* _Task prompt_:
Carry none of the pictures over; write out the complete data exactly.

########

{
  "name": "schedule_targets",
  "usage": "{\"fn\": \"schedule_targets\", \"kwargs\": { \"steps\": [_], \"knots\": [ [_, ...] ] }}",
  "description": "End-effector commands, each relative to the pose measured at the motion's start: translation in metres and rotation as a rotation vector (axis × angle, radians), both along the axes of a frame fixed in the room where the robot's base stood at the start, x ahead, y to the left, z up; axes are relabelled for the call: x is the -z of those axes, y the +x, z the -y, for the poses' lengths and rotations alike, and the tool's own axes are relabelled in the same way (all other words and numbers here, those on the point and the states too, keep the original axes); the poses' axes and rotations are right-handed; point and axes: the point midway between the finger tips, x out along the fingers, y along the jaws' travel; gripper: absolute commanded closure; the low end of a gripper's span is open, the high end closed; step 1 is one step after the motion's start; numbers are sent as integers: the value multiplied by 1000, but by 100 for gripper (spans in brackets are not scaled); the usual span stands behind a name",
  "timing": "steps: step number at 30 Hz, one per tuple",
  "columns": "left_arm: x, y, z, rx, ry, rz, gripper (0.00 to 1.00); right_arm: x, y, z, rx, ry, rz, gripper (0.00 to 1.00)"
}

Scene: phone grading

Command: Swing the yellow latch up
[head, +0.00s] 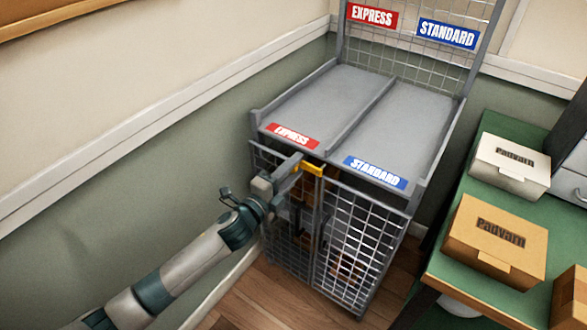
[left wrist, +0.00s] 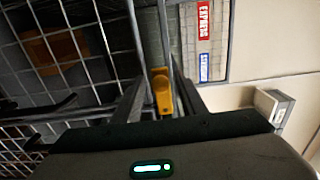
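The yellow latch (head: 309,169) sits at the top of the cage's front, where its two mesh doors meet. It lies roughly level across the top edge in the head view. My left gripper (head: 294,165) reaches it from the left. In the left wrist view the latch (left wrist: 162,92) shows between the two fingers of my left gripper (left wrist: 160,85). The fingers stand apart on either side of it, and I cannot tell whether either one touches it. My right gripper is not in view.
The wire cage (head: 362,240) has a grey two-lane top with EXPRESS (head: 292,136) and STANDARD (head: 375,172) labels. A green table (head: 480,297) at the right holds a white box (head: 511,164) and cardboard boxes (head: 495,240). A wall (head: 130,190) runs along the left.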

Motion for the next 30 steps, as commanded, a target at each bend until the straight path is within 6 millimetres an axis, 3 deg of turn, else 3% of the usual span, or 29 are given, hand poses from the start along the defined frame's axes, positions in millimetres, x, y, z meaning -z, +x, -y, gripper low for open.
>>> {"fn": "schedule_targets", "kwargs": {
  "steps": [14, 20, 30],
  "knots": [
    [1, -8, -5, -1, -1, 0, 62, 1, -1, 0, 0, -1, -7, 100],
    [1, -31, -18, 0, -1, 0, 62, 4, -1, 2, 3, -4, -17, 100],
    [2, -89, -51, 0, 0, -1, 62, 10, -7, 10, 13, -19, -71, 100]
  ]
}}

########

* _Response_:
{
  "name": "schedule_targets",
  "usage": "{\"fn\": \"schedule_targets\", \"kwargs\": { \"steps\": [_], \"knots\": [ [_, ...] ] }}",
  "description": "End-effector commands, each relative to the pose measured at the motion's start: translation in metres and rotation as a rotation vector (axis × angle, radians), both along the axes of a frame fixed in the room where the robot's base stood at the start, x ahead, y to the left, z up; axes are relabelled for the call: x is the -z of those axes, y the +x, z the -y, for the poses' lengths and rotations alike, and the tool's own axes are relabelled in the same way (all other words and numbers here, those on the point and the states too, keep the original axes); the poses' axes and rotations are right-handed; point and axes: the point midway between the finger tips, x out along the fingers, y along the jaws' travel; gripper: absolute commanded closure; the low end of a gripper's span is open, the high end closed; step 1 is one step after the motion's start; numbers are sent as integers: the value multiplied by 1000, but by 100 for gripper (spans in brackets are not scaled); the usual span stands behind a name",
  "timing": "steps: step number at 30 Hz, one per tuple",
  "columns": "left_arm: x, y, z, rx, ry, rz, gripper (0.00 to 1.00); right_arm: x, y, z, rx, ry, rz, gripper (0.00 to 1.00)"
}

Scene: phone grading

Command: Swing the yellow latch up
[head, +0.00s] 
[left wrist, +0.00s] 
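The yellow latch (head: 309,169) sits at the top of the cage's front, where its two mesh doors meet. It lies roughly level across the top edge in the head view. My left gripper (head: 294,165) reaches it from the left. In the left wrist view the latch (left wrist: 162,92) shows between the two fingers of my left gripper (left wrist: 160,85). The fingers stand apart on either side of it, and I cannot tell whether either one touches it. My right gripper is not in view.
The wire cage (head: 362,240) has a grey two-lane top with EXPRESS (head: 292,136) and STANDARD (head: 375,172) labels. A green table (head: 480,297) at the right holds a white box (head: 511,164) and cardboard boxes (head: 495,240). A wall (head: 130,190) runs along the left.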

Motion for the next 30 steps, as commanded, a target at each bend until the straight path is within 6 millimetres an axis, 3 deg of turn, else 3% of the usual span, or 29 are given, hand poses from the start along the defined frame's axes, positions in millimetres, x, y, z meaning -z, +x, -y, gripper low for open.
>>> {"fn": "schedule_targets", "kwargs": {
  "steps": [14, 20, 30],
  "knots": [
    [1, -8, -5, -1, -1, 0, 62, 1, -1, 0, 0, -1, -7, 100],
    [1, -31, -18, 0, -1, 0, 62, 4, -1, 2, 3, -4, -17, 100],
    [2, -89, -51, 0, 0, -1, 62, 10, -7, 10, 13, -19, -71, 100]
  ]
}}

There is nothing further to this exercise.